There is a lot I learned on this ride and most importantly it was seeing the Unix philosophy in action:
“This is the Unix philosophy: Write programs that do one thing and do it well. Write programs to work together. Write programs to handle text streams, because that is a universal interface.” - Doug McIlroy
All of those programs work very well together, they are combinable, they are
reusable and they do one thing well. And in this case du
was that program that
did the one thing I wanted to achieve very well and could be used to replace
another complex “program”, if you want to call that line above a program.

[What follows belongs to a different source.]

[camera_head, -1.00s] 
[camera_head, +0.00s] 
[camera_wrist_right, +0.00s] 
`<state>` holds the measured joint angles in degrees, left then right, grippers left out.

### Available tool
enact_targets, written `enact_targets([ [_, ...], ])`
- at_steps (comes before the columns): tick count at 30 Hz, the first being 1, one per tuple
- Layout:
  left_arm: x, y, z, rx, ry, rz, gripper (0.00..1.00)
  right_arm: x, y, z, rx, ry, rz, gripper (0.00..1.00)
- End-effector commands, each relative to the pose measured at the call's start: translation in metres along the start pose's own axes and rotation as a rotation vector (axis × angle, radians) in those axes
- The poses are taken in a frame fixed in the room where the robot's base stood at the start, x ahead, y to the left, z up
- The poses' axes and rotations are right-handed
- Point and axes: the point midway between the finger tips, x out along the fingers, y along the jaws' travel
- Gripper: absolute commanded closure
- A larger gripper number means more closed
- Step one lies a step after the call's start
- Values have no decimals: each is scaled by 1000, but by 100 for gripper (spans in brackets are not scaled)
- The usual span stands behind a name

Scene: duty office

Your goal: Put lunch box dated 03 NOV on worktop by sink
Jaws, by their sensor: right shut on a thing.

That is not to say that complex command lines are always wrong to use, no. Sometimes you need that many programs to work together in order to get the desired output. And when that happens it’s great to see how good every tool is at doing its own job and which problems can be solved by combining them. And Unix pipes make it dead easy to combine them by offering a clean and easy to understand inteface.
Seeing that philosophy in action shows extremely well how much code and programs can profit from complying with it.